== Problem details ==
Work out how many lines of the records contain "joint". Answer with the number and nothing else.

[Start Records shown]

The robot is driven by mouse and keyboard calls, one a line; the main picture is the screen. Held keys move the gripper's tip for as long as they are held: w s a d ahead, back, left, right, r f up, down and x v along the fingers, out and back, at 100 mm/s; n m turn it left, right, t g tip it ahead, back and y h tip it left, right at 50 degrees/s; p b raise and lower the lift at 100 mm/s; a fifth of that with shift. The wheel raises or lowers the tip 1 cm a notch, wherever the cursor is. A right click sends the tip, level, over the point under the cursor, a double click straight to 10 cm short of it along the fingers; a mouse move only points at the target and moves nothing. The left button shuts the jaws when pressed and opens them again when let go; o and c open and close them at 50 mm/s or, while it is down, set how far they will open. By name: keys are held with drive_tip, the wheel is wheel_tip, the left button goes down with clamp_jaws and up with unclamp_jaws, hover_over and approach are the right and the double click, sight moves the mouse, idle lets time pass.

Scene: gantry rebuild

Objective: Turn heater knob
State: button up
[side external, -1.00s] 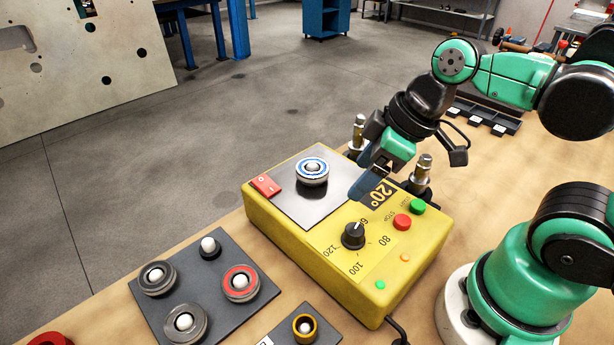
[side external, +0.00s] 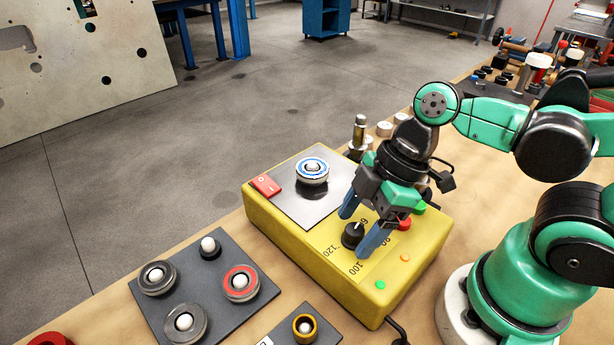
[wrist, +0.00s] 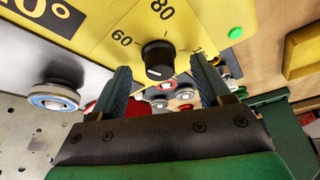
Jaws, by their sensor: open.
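The heater is a yellow box (side external: 283,242) with a metal plate on top. Its black knob (side external: 352,236) stands on a dial face marked 60, 80, 100 and 120. In the wrist view the knob (wrist: 158,60) has a white pointer line and sits ahead of my fingertips, in the gap between them. My gripper (side external: 360,229) is open, with its blue fingers on either side of the knob in the side view. I cannot tell whether they touch it. It also shows in the wrist view (wrist: 162,82), and nothing is held.
A blue-ringed bearing part (side external: 312,171) sits on the heater plate, beside a red switch (side external: 265,184). Red button (side external: 404,223) and green button lie close to my gripper. A grey tray (side external: 210,308) with several ring parts stands at front left.

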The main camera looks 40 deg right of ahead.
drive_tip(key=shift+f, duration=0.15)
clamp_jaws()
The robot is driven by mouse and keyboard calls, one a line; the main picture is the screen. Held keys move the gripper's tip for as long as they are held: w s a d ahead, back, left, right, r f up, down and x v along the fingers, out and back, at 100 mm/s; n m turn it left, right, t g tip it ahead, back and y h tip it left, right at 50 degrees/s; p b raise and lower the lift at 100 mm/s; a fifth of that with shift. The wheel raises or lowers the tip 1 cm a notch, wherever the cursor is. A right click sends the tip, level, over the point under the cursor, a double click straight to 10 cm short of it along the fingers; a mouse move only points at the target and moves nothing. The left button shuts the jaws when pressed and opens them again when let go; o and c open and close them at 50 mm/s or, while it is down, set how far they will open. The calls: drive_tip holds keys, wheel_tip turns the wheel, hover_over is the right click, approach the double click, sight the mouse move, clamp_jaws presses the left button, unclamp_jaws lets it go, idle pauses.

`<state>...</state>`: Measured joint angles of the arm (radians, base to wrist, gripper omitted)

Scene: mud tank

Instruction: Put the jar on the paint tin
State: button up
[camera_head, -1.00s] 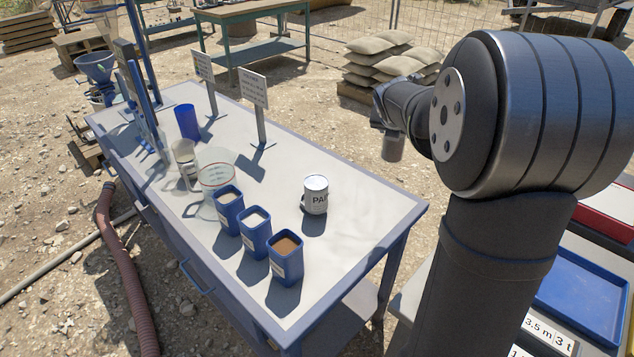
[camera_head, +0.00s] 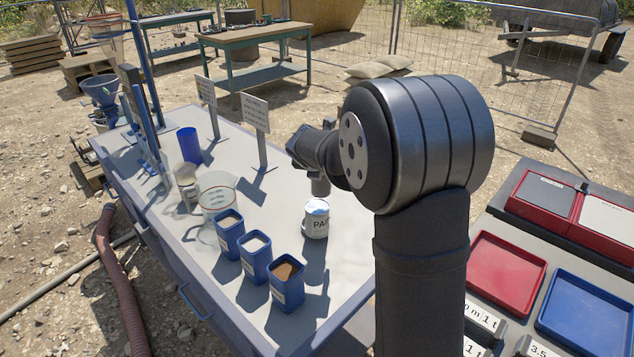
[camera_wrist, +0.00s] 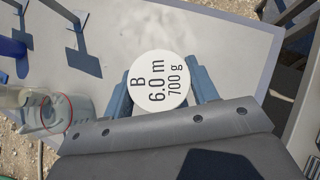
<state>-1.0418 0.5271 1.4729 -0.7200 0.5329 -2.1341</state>
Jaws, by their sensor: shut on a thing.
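The paint tin (camera_head: 316,223), white with dark lettering, stands upright on the table right of the blue containers. My gripper is shut on the jar; in the wrist view its blue-grey fingers (camera_wrist: 163,88) flank the jar's round white lid (camera_wrist: 160,80), marked "B 6.0 m 700 g". In the head view the wrist end of my arm (camera_head: 319,184) hangs near the tin, apparently above or behind it. The jar cannot be made out clearly there. In the wrist view the tin is not visible, and the jar's body is hidden under its lid.
Several blue containers (camera_head: 255,254), a clear beaker (camera_head: 217,195) and a blue cup (camera_head: 188,146) stand on the table's left side. A sign on a stand (camera_head: 255,118) rises behind the tin. A red tray (camera_head: 507,273) and blue tray (camera_head: 588,308) lie right.

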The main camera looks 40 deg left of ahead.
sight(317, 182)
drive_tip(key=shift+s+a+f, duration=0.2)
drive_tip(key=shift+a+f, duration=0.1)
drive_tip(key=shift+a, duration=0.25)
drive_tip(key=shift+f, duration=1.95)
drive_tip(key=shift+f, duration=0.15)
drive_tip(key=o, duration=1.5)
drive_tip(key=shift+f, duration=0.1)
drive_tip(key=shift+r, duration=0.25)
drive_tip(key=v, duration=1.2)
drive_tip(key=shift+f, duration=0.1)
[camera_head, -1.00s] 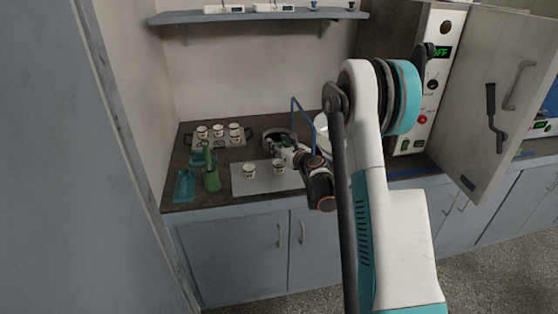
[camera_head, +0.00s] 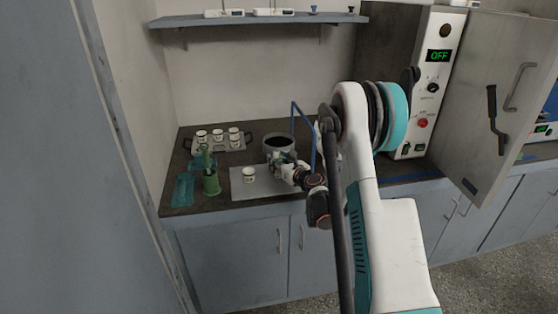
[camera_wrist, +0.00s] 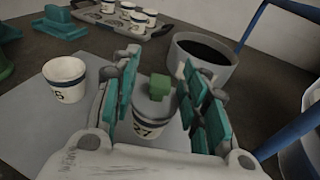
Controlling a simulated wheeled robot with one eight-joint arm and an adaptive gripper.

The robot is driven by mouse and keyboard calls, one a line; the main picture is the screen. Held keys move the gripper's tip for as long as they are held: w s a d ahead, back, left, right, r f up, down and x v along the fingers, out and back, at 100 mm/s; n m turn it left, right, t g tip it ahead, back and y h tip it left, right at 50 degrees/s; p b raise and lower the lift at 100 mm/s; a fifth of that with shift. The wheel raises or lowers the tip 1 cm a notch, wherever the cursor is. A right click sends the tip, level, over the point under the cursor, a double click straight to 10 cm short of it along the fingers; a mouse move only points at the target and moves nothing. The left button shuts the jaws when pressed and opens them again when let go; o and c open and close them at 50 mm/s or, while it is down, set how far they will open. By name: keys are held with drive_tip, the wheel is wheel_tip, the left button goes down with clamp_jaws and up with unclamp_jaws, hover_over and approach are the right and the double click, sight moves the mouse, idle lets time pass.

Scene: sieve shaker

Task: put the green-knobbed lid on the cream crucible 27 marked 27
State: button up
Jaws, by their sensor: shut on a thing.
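My gripper (camera_wrist: 160,98) is shut on the green knob (camera_wrist: 159,84) of a grey disc-shaped lid (camera_wrist: 153,107), with teal finger pads on both sides. The cream crucible marked 27 (camera_wrist: 147,129) stands upright directly below the lid, between the fingers. The lid covers most of its mouth from this angle; I cannot tell whether it touches the rim. In the head view my gripper (camera_head: 280,160) is low over the grey mat and hides this crucible and the lid.
Another cream crucible (camera_wrist: 65,79) stands on the grey mat (camera_wrist: 28,120) to the left, open. A grey pot with dark contents (camera_wrist: 203,56) is close behind the fingers. A blue frame (camera_head: 303,125) rises at right. A tray of crucibles (camera_head: 217,145) and green items (camera_head: 211,183) are left.

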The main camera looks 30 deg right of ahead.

[End Records shown]

== The result ==
2